Friday, August 14, 2009

Anti(dote)Wedding

Antidote Wedding Vows, August 14, 2009

It all seems like a movie to me, this crazy romance of mine that was to have culminated in a wedding this evening. Its seeds must have been planted five years ago in Vienna; we even went to Hotel Sacher, like in The Third Man. Then, as in David Lean’s Summertime, our love affair began in earnest in Italy, and, as in An American in Paris, it continued during a few romantic days there. During the next six months our romance often felt alternately like a Hitchcock movie and a Fellini film. For some reason, tonight the final scene of The Philadelphia Story keeps playing in my head. I feel like Katharine Hepburn’s character, Tracy Lord, apologizing to her family and friends who’d gathered for a wedding that wasn’t going to take place.

Instead of a wedding, tonight I just want to tell all of you how sincerely grateful I am. I want to thank you, my co-workers, family and dearest friends, for your support during those seven months I was madly in love. Thank you for taking care of things at school. Thank you for looking after Buster for me when I was away. Thanks for the rides to and from the airport, laden with luggage full of e-bay purchases and gifts. Thank you for keeping the doubts -- which you surely must have had -- to yourself as I embarked upon what must have seemed like a mad adventure destined to end in heartbreak. As you all recall, I was deliriously happy during the seven months I was in love, and I want to thank you for being happy for me when it seemed I had finally found the soul-mate for whom I have long searched. Thank you, too, for your support in January when the love affair ended miserably in the course of just one day. And thank you for reading the fictionalized account of the romance in my book and for viewing the nearly one hundred drawings that also tell the story of this past year. Perhaps now you have more insight into what was going on in my heart and mind those months of my grand amour fou.

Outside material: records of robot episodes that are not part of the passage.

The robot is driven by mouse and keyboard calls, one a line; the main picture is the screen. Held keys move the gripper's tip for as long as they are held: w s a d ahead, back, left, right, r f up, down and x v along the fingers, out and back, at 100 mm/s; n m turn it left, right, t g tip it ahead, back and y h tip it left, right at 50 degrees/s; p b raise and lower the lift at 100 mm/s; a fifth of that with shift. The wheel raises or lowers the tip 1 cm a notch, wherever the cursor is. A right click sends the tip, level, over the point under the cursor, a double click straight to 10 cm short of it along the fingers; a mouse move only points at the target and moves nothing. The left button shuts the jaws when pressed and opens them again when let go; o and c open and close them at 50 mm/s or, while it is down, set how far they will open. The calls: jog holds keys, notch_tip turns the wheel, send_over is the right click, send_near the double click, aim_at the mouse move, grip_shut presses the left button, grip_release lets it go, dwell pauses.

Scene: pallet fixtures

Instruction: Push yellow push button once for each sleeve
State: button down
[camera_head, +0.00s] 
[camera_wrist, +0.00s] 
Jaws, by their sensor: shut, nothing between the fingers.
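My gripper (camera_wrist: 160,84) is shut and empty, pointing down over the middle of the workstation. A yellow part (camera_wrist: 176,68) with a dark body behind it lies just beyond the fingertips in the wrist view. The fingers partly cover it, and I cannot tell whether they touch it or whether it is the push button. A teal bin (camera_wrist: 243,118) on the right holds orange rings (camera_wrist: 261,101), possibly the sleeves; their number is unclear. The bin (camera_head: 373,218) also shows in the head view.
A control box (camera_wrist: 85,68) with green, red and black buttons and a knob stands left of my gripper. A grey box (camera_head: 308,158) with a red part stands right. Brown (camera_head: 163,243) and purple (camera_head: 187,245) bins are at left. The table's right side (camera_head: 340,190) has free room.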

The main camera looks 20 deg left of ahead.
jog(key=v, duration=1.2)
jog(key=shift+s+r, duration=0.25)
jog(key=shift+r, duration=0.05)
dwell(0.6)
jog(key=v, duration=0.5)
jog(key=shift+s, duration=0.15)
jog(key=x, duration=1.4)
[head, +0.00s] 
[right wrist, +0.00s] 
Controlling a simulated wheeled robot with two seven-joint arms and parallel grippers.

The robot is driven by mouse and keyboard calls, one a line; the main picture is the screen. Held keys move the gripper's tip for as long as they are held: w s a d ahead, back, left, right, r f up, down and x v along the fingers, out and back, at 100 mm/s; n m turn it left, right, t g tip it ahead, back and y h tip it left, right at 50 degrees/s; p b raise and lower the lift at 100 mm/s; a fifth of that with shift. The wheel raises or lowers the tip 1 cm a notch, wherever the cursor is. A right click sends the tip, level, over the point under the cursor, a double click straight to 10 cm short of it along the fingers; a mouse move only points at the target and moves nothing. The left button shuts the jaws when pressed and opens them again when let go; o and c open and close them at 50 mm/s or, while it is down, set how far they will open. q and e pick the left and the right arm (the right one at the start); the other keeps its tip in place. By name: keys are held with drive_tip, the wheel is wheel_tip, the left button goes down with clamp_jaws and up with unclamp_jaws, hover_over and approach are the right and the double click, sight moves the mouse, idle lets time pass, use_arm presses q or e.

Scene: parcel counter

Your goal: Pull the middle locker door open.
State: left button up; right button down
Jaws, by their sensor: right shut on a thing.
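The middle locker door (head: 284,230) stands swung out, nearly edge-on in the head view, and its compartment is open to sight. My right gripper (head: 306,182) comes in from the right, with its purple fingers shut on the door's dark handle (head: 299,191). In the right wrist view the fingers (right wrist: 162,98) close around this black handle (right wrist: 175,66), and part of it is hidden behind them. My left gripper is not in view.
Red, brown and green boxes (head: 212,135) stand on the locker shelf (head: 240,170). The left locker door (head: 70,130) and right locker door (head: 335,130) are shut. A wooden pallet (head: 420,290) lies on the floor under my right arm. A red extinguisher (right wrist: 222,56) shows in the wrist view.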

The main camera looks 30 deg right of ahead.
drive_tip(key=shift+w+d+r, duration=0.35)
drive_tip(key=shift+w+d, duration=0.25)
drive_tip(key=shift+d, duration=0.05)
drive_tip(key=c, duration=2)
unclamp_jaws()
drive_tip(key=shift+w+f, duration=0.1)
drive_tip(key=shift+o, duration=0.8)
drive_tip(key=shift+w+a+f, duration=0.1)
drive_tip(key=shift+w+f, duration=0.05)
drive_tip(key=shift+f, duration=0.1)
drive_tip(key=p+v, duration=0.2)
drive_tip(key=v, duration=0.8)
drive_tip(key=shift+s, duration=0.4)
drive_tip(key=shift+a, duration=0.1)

I also want to thank he who was once my love, he who would have become my third and final husband tonight. Louis, I sincerely thank you for your affection and for the tenderness and intimacy we once shared. I am deeply grateful not only for your love, but also for your belief in me as an artist and a writer, which propelled me into one of the most intense periods of creative activity I’ve ever experienced in my life. It’s not often that I produce a hundred drawings, much less a 350-page novel, in the course of one short year. Thank you so much for the energy and inspiration you sparked in me. I hope, in this, at least, that you were not wrong – that my work is important. Thank you for believing that I’ve earned my rightful place alongside Artemisia Gentileschi, Elisabeth Vignée-Lebrun, Camille Claudel, the Louises Bourgeois and Nevelson, Pina Bausch, Frida Kahlo, Simone de Beauvoir, the Brontës, Anne Frank and Anaïs Nin.

I’m grateful to you for proving to me that my heart is still alive, still capable of loving and, evidently, still hopeful. I would not have believed it possible at my age, and with my past romantic failures, that I could once again love so deeply and with such passion as I loved you. I would be lying to you now if I did not admit I miss your intellectual companionship, the quirky, esoteric interests we alone shared, your hands and your kisses. I miss playing Anaïs Nin and Henry Miller with you. Even though we have no future together, tonight I promise to treasure the beautiful, rich memories of our time together. I realize we are like the movies: at the end, I still know so little about you that you remain a mystery, a shadowy character like one written by Patricia Highsmith for Hitchcock – like the talented Mr. Ripley. And I, probably, will remain in your mind your Madelyn from Vertigo: an ideal, an anima projection. When I became uncomfortably “real,” our time together had to come to its inevitable ending and I had to disappear. I am a photograph, removed from your wallet and thrown away. Still, I have no regrets. Everything has turned out exactly the way Fate meant it to for both of us, my old love. Louis, I wish you well. I’ll quote Rick in Casablanca: “We’ll always have Paris.” And to Paris I will return alone to reclaim my city, as an antidote honeymoon.

I had originally planned to perform this piece as part of my wedding vows to Louis. So, in the words of Tracy Lord, “as originally and beautifully planned” I will now do just that to “Face the Music,” sung by Fred Astaire, from his movie Follow the Fleet. As I recall, Astaire sang it to a suicidal Ginger Rogers on the deck of a ship as she contemplated jumping overboard.